[Start Records provided]

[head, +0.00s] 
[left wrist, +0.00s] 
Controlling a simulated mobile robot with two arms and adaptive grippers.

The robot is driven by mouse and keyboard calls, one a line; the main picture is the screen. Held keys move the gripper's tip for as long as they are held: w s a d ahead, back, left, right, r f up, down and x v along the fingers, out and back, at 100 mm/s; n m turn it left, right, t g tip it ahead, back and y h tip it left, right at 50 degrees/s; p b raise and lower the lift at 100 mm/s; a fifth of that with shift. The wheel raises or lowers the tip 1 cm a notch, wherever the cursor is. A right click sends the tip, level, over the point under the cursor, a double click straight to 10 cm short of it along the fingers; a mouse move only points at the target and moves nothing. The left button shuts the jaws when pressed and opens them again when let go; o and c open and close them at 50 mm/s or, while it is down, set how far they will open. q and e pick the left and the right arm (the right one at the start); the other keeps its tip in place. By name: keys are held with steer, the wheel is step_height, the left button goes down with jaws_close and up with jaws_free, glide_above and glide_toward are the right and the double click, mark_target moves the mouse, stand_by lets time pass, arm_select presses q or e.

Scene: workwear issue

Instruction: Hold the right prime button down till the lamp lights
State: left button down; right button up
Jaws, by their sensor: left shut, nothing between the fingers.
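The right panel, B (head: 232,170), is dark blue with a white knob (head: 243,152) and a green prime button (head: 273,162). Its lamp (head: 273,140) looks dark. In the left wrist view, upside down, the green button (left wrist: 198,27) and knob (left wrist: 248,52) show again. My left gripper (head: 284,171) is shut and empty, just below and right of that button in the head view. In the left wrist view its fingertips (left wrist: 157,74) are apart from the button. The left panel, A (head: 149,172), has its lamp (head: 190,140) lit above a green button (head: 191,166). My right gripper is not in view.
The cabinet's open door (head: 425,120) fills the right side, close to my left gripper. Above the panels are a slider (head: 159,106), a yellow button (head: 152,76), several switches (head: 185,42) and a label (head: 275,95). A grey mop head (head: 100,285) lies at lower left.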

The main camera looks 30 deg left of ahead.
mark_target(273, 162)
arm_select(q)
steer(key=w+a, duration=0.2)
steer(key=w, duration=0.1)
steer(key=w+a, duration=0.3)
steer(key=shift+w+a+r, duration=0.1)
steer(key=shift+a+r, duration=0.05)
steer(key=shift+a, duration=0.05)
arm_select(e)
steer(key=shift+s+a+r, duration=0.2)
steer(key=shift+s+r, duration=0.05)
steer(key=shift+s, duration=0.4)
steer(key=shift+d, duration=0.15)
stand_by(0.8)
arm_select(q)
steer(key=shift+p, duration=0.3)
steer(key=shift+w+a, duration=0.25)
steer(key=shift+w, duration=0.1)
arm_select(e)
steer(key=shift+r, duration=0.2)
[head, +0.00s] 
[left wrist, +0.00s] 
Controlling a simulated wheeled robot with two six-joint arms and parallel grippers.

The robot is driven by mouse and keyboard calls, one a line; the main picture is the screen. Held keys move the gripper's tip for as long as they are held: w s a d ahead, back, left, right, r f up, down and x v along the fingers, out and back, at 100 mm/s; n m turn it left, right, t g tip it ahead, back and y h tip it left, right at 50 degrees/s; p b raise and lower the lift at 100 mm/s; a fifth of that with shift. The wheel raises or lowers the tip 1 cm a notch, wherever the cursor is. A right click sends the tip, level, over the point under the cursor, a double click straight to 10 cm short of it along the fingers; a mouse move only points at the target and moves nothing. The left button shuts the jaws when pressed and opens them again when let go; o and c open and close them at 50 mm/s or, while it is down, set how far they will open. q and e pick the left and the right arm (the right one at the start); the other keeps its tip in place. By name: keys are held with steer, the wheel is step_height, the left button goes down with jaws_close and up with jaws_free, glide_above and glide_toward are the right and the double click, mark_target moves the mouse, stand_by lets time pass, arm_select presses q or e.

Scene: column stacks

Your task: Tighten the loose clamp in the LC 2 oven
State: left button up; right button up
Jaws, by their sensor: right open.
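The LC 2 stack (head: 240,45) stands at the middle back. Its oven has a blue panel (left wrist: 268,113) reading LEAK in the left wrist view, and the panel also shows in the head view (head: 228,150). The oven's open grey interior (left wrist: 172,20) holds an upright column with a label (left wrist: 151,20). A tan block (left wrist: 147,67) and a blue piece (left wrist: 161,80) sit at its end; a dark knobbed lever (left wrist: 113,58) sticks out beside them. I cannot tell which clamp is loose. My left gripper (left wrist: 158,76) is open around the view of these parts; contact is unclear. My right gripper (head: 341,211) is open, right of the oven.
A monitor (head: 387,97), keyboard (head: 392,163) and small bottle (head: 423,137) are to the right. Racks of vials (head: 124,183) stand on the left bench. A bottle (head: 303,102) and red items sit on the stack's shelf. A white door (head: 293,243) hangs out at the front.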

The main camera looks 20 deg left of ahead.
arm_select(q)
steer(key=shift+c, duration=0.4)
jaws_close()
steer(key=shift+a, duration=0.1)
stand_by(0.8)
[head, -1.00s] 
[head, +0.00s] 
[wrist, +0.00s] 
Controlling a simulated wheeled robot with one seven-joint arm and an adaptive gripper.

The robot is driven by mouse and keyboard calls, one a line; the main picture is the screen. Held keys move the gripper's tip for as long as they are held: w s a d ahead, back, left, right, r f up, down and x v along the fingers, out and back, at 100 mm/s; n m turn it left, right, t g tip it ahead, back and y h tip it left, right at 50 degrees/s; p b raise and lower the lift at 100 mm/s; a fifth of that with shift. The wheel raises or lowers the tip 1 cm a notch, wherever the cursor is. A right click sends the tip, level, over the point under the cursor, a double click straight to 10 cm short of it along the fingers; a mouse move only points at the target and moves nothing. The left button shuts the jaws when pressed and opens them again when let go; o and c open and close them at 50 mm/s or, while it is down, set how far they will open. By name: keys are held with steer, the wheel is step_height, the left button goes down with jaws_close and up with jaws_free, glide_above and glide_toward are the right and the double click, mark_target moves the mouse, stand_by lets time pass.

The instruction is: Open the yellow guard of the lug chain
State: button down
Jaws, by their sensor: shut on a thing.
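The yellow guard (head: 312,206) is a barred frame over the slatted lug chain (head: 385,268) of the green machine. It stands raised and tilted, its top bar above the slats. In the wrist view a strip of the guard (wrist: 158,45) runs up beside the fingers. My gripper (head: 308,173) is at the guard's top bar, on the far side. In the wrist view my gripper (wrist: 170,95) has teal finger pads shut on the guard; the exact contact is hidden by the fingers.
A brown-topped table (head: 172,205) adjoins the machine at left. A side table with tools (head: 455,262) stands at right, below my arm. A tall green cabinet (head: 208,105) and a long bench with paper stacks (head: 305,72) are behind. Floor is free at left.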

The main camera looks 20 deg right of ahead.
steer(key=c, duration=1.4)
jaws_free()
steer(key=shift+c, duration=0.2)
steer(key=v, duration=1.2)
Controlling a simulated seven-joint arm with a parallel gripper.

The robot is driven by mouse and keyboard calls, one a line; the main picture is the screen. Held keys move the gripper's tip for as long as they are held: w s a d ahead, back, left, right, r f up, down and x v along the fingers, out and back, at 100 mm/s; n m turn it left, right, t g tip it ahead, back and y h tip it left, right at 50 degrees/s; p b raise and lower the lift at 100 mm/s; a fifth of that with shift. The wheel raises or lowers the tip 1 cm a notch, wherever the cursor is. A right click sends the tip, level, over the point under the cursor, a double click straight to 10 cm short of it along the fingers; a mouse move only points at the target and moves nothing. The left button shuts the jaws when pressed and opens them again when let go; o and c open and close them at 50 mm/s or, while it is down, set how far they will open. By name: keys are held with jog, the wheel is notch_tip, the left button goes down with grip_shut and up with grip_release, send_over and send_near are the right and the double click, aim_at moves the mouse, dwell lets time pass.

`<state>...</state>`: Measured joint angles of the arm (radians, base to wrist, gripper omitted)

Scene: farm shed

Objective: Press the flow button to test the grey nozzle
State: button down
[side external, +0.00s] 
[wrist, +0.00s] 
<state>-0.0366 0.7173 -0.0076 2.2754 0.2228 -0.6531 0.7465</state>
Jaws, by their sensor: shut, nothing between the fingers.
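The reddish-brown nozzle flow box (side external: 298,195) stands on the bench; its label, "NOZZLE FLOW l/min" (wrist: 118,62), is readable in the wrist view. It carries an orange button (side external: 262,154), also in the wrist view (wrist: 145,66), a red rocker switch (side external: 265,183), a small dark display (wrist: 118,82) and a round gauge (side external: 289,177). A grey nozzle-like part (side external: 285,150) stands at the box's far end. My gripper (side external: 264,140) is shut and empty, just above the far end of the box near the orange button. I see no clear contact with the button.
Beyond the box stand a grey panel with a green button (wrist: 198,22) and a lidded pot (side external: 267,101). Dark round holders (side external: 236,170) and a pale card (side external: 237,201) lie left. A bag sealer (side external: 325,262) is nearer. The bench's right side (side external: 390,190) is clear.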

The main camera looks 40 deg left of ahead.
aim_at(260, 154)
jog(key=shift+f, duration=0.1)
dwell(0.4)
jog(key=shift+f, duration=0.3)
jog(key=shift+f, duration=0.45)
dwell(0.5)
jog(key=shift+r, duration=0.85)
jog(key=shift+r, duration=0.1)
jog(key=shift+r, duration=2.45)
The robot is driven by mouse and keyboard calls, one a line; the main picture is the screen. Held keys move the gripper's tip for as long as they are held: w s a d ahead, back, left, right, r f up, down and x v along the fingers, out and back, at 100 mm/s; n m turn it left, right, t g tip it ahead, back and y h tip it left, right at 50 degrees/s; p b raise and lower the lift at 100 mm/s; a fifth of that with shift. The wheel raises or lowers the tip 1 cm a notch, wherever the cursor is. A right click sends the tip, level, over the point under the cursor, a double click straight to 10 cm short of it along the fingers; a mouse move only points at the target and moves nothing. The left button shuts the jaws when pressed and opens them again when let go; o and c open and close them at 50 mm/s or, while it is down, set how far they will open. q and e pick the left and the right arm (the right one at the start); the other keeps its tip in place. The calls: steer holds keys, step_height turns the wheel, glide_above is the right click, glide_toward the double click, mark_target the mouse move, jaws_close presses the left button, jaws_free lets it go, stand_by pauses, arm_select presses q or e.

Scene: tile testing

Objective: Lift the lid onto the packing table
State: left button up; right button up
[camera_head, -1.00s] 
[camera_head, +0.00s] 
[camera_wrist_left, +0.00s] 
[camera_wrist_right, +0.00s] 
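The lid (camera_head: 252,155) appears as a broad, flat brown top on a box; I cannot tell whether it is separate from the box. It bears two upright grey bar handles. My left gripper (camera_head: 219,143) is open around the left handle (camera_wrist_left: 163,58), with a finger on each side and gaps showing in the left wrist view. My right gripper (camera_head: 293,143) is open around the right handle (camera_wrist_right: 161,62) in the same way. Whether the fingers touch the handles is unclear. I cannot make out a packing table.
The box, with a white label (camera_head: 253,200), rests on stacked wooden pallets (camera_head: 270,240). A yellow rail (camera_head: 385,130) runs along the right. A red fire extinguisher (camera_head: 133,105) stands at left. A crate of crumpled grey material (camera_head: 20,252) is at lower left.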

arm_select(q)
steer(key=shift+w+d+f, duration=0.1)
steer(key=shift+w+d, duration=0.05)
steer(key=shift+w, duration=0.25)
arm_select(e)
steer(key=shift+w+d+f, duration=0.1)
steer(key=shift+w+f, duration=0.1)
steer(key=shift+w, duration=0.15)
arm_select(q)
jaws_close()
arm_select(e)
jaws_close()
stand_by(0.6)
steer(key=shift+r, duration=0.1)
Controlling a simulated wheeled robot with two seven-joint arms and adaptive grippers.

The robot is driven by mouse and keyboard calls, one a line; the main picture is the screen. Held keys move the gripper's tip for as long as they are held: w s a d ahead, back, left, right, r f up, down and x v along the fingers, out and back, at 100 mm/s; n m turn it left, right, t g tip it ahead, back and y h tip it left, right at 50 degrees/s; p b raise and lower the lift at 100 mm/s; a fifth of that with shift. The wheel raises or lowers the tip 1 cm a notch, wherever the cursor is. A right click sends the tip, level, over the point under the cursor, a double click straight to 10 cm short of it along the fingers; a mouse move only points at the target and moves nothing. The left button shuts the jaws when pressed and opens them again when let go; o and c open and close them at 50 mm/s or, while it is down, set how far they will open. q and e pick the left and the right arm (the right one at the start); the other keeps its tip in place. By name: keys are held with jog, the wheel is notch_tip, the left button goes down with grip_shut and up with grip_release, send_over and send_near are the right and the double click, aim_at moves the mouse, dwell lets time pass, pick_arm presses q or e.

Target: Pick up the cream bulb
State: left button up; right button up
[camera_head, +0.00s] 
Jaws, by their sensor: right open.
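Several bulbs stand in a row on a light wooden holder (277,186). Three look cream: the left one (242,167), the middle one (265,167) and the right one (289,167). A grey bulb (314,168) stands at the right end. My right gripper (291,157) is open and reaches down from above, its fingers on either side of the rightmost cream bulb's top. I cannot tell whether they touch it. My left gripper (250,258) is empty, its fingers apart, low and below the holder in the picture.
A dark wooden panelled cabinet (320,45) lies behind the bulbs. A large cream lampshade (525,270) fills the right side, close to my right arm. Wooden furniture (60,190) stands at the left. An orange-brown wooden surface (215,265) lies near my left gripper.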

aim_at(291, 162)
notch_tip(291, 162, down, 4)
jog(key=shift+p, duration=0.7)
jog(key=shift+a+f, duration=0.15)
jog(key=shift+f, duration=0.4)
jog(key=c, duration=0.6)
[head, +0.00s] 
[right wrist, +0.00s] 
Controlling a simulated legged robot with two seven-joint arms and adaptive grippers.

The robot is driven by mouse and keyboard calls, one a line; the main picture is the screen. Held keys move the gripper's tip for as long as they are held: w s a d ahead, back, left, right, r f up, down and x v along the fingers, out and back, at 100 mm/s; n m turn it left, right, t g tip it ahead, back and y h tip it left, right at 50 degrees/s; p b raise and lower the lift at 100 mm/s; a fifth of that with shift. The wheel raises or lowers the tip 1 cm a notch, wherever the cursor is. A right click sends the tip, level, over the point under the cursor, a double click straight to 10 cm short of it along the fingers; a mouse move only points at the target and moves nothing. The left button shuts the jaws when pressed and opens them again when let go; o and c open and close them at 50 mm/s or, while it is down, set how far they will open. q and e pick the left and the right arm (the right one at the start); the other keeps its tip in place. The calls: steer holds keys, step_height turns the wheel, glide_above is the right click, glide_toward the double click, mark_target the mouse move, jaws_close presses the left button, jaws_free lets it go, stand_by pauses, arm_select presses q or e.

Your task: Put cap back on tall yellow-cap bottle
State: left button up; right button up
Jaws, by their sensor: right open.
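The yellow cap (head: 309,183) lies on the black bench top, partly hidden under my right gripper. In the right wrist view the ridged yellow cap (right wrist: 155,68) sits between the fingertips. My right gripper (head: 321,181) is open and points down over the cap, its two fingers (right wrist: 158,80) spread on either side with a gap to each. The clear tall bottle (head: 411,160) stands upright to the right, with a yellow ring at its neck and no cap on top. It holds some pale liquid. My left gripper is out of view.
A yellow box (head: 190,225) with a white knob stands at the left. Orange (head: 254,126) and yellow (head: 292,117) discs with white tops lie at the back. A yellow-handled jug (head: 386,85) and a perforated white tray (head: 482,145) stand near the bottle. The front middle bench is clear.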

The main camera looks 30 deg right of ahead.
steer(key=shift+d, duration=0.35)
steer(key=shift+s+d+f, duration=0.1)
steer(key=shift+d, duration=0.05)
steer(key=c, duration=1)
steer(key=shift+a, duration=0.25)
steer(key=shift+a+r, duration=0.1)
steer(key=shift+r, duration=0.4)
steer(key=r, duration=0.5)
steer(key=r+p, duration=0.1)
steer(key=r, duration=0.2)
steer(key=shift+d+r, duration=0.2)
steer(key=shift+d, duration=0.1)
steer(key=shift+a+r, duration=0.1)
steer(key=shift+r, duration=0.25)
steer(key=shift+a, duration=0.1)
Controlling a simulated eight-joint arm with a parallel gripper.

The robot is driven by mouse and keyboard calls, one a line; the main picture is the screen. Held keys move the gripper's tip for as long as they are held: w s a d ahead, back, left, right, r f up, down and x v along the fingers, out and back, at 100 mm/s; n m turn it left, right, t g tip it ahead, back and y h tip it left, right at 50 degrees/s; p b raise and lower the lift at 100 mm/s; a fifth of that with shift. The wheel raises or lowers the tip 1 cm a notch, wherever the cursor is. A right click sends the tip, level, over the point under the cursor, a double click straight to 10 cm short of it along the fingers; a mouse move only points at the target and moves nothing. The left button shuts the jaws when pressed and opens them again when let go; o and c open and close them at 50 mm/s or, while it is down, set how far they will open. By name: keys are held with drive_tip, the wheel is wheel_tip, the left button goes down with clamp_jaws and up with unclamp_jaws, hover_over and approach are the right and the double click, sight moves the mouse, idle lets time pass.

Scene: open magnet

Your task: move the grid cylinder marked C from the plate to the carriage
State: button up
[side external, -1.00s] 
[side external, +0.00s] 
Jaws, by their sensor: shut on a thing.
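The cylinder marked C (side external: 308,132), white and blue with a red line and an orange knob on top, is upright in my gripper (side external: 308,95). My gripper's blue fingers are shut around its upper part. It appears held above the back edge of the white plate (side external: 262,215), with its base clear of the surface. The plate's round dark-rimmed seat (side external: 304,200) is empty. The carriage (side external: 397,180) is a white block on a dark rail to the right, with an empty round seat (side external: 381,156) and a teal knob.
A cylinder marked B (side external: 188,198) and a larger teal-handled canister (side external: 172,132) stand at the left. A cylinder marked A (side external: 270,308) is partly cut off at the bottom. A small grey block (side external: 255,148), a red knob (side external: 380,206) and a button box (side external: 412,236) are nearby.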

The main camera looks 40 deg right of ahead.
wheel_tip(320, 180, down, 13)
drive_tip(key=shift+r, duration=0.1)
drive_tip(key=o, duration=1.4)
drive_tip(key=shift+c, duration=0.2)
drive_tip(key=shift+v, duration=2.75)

[End Records provided]

**Direction**. Read through the lines above and collect those that contain the string "Objective".

**Response**.
Objective: Press the flow button to test the grey nozzle
Objective: Lift the lid onto the packing table

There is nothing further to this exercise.